▶ What you will do:
Output every entry exactly as written.

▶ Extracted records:
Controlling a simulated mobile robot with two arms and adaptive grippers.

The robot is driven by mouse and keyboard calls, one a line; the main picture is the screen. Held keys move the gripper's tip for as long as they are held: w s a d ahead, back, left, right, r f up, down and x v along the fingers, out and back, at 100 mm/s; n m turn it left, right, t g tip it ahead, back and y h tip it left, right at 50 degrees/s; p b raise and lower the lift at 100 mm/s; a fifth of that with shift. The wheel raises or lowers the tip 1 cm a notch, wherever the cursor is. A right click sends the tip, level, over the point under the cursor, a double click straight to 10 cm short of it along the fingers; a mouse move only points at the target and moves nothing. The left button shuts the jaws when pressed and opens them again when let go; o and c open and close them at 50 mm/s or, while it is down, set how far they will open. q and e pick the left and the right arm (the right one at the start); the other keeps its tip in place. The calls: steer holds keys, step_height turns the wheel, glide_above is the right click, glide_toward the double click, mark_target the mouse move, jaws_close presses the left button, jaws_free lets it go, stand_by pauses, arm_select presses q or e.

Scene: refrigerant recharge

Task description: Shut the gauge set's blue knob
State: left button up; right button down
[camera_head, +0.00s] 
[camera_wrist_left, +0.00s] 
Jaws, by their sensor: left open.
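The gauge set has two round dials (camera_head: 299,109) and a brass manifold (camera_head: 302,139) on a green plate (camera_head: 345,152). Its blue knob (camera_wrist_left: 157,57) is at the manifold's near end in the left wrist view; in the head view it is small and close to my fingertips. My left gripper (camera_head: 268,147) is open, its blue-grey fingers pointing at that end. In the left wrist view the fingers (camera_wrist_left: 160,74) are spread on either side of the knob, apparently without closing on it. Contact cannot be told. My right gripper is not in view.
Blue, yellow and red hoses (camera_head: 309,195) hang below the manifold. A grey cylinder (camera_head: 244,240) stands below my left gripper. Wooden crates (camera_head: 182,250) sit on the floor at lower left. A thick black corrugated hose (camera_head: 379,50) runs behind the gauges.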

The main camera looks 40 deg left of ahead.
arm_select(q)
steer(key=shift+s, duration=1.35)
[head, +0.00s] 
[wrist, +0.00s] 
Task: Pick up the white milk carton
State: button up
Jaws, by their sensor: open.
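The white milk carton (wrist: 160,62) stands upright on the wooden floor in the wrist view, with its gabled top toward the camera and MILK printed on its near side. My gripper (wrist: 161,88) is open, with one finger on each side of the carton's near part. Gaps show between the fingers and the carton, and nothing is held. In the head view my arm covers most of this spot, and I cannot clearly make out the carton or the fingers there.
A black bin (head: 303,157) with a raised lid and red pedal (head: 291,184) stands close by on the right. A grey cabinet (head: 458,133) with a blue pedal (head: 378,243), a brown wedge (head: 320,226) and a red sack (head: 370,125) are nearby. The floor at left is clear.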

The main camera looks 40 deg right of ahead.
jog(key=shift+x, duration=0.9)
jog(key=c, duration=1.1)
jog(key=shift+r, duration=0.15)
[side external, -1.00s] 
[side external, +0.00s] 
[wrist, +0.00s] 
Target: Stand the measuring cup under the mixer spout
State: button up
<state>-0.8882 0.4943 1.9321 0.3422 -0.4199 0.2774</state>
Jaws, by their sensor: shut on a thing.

▶ Exercise result:
Controlling a simulated mobile robot with two arms and adaptive grippers.

The robot is driven by mouse and keyboard calls, one a line; the main picture is the screen. Held keys move the gripper's tip for as long as they are held: w s a d ahead, back, left, right, r f up, down and x v along the fingers, out and back, at 100 mm/s; n m turn it left, right, t g tip it ahead, back and y h tip it left, right at 50 degrees/s; p b raise and lower the lift at 100 mm/s; a fifth of that with shift. The wheel raises or lowers the tip 1 cm a notch, wherever the cursor is. A right click sends the tip, level, over the point under the cursor, a double click straight to 10 cm short of it along the fingers; a mouse move only points at the target and moves nothing. The left button shuts the jaws when pressed and opens them again when let go; o and c open and close them at 50 mm/s or, while it is down, set how far they will open. q and e pick the left and the right arm (the right one at the start); the other keeps its tip in place. The calls: steer holds keys, step_height turns the wheel, glide_above is the right click, glide_toward the double click, mark_target the mouse move, jaws_close presses the left button, jaws_free lets it go, stand_by pauses, arm_select presses q or e.

Scene: refrigerant recharge

Task description: Shut the gauge set's blue knob
State: left button up; right button down
[camera_head, +0.00s] 
[camera_wrist_left, +0.00s] 
Jaws, by their sensor: left open.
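The gauge set has two round dials (camera_head: 299,109) and a brass manifold (camera_head: 302,139) on a green plate (camera_head: 345,152). Its blue knob (camera_wrist_left: 157,57) is at the manifold's near end in the left wrist view; in the head view it is small and close to my fingertips. My left gripper (camera_head: 268,147) is open, its blue-grey fingers pointing at that end. In the left wrist view the fingers (camera_wrist_left: 160,74) are spread on either side of the knob, apparently without closing on it. Contact cannot be told. My right gripper is not in view.
Blue, yellow and red hoses (camera_head: 309,195) hang below the manifold. A grey cylinder (camera_head: 244,240) stands below my left gripper. Wooden crates (camera_head: 182,250) sit on the floor at lower left. A thick black corrugated hose (camera_head: 379,50) runs behind the gauges.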

The main camera looks 40 deg left of ahead.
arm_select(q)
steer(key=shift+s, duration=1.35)
[head, +0.00s] 
[wrist, +0.00s] 
Task: Pick up the white milk carton
State: button up
Jaws, by their sensor: open.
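The white milk carton (wrist: 160,62) stands upright on the wooden floor in the wrist view, with its gabled top toward the camera and MILK printed on its near side. My gripper (wrist: 161,88) is open, with one finger on each side of the carton's near part. Gaps show between the fingers and the carton, and nothing is held. In the head view my arm covers most of this spot, and I cannot clearly make out the carton or the fingers there.
A black bin (head: 303,157) with a raised lid and red pedal (head: 291,184) stands close by on the right. A grey cabinet (head: 458,133) with a blue pedal (head: 378,243), a brown wedge (head: 320,226) and a red sack (head: 370,125) are nearby. The floor at left is clear.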

The main camera looks 40 deg right of ahead.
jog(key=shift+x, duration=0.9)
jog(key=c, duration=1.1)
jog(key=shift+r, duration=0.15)
[side external, -1.00s] 
[side external, +0.00s] 
[wrist, +0.00s] 
Target: Stand the measuring cup under the mixer spout
State: button up
<state>-0.8882 0.4943 1.9321 0.3422 -0.4199 0.2774</state>
Jaws, by their sensor: shut on a thing.

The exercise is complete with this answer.